Data records
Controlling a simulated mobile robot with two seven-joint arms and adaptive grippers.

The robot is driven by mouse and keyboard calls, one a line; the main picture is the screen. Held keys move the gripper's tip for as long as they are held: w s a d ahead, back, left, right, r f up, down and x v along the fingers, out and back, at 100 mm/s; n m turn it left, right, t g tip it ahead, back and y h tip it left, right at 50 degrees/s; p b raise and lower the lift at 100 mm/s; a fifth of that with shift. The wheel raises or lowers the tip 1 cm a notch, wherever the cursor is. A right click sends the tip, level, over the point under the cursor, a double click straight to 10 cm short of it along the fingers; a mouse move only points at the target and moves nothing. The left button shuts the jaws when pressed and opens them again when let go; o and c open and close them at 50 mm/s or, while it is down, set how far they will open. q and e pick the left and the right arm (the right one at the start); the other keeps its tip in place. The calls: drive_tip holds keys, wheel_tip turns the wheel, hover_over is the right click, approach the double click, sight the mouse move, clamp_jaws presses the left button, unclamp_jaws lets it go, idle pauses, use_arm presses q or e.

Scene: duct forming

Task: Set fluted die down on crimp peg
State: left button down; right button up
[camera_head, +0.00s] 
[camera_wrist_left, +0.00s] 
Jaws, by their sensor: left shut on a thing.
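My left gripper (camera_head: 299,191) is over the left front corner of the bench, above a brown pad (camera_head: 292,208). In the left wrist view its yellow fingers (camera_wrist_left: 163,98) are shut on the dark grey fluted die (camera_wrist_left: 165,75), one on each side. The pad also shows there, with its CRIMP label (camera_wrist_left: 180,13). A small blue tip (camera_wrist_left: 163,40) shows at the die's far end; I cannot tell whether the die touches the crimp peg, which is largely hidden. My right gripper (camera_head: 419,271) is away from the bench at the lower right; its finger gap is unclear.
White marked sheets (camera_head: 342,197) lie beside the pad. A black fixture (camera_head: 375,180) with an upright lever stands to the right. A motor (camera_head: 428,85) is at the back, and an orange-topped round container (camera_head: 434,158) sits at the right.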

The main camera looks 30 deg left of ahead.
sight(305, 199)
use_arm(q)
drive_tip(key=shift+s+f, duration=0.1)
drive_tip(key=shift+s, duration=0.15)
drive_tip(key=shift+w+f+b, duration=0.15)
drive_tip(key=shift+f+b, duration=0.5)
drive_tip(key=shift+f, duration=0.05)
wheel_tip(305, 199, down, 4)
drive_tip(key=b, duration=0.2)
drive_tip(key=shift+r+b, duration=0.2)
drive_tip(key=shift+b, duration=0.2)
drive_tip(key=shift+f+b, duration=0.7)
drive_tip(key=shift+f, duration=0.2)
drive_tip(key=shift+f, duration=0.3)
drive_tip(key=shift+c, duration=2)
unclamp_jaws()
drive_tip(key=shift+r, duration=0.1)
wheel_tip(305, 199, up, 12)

* * *

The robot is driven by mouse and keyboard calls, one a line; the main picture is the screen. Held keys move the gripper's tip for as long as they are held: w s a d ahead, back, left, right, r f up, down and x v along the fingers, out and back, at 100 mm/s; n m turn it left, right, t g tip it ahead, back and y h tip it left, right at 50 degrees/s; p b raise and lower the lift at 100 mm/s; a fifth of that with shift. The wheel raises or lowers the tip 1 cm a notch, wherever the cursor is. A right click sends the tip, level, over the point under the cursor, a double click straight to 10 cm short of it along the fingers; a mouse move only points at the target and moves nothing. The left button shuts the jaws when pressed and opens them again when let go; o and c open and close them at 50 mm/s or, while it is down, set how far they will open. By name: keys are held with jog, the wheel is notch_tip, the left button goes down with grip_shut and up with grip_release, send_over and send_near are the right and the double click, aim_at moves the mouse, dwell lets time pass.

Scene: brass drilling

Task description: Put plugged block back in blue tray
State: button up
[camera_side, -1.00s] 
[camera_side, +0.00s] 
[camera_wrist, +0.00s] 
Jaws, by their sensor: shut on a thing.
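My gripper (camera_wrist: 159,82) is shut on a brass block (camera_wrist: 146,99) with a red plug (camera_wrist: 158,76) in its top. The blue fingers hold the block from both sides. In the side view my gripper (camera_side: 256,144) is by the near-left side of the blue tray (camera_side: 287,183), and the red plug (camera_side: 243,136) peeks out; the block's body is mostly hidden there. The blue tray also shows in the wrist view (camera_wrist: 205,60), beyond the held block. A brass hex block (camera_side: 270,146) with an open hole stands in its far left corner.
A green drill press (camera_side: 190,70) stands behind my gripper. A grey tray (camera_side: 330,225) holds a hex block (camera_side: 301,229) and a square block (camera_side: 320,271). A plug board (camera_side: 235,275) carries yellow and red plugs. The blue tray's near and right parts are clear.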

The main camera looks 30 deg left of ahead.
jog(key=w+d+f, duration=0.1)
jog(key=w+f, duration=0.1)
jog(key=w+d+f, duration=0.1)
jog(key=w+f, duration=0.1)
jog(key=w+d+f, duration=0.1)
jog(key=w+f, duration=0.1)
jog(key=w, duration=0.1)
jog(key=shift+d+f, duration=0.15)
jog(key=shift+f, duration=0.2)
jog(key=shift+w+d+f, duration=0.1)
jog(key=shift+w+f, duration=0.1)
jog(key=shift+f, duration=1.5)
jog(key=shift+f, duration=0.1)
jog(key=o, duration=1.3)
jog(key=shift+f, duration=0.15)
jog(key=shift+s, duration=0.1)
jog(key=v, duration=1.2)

• _Goal of the exercise_
Within the data above, count the lines that contain the string "Scene"; the reply is the number alone.

• _Response to the exercise_
2